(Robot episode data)
##########

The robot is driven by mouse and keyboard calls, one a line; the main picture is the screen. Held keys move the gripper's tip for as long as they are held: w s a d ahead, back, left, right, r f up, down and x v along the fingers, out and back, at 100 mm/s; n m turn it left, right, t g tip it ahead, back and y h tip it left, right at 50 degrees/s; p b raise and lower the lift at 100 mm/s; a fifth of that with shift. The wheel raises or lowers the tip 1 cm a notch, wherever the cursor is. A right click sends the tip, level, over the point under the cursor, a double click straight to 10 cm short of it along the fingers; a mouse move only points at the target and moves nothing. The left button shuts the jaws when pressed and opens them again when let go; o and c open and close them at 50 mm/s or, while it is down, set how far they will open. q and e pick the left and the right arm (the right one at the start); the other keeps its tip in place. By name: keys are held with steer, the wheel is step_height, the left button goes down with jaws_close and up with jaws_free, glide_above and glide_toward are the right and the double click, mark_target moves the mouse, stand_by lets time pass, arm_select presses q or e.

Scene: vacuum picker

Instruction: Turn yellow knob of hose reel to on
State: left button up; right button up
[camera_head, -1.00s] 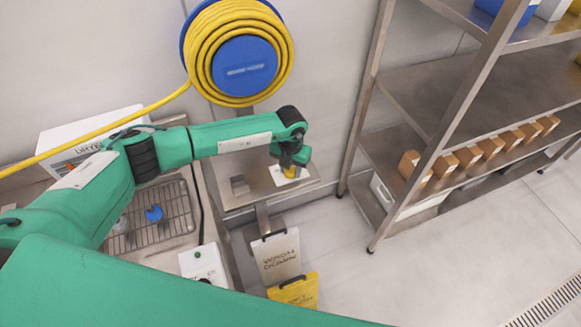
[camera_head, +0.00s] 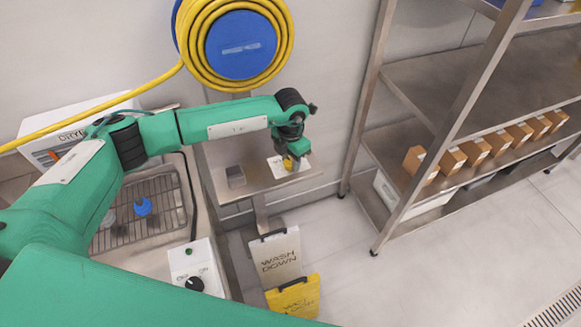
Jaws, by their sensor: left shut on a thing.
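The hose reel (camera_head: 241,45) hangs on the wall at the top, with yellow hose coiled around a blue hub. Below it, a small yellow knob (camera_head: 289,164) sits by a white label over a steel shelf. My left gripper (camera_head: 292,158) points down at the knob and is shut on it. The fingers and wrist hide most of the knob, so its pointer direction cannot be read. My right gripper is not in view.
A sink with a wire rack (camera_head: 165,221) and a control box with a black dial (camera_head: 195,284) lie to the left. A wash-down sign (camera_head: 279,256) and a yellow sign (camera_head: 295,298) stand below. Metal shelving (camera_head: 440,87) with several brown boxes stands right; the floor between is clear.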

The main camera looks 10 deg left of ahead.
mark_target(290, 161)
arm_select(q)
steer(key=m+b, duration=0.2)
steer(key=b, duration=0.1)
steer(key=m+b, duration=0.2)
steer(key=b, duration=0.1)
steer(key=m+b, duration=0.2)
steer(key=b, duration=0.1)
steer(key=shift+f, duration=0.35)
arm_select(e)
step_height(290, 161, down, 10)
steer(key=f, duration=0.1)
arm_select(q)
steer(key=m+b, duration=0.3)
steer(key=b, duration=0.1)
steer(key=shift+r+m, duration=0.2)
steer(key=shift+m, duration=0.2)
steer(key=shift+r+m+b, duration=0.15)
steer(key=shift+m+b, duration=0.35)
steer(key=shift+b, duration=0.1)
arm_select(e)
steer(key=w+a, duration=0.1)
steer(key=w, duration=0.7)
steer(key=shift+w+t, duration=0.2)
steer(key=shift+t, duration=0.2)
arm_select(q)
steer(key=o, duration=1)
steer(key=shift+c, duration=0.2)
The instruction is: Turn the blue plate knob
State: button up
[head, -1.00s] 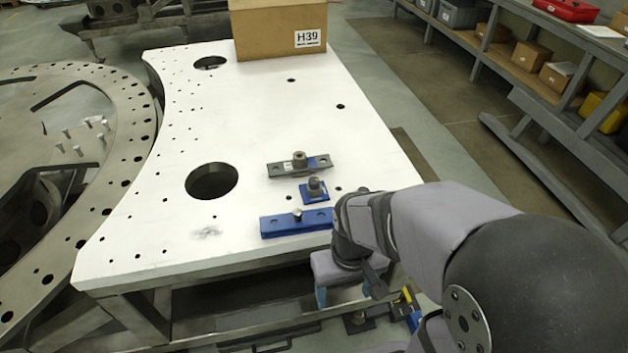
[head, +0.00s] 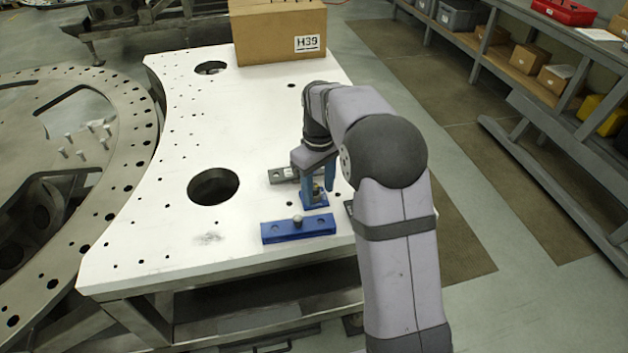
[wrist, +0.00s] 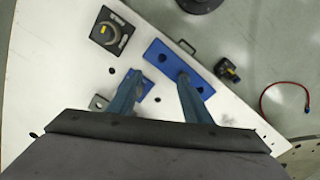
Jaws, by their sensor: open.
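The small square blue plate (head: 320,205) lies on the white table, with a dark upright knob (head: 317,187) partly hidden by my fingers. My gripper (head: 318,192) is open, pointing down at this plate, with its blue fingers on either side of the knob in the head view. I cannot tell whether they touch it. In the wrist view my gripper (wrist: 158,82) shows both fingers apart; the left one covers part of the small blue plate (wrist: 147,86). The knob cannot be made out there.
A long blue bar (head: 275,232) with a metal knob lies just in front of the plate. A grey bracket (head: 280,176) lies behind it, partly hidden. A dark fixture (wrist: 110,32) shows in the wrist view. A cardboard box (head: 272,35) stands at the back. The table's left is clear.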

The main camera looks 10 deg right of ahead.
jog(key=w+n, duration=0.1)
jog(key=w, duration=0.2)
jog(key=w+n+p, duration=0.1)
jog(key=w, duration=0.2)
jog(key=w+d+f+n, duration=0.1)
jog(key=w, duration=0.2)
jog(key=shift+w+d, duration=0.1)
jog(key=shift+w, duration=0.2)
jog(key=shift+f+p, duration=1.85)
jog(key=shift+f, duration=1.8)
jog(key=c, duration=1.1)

##########

The request → Copy each line of the listing that includes "State".

Exercise result →
State: left button up; right button up
State: button up

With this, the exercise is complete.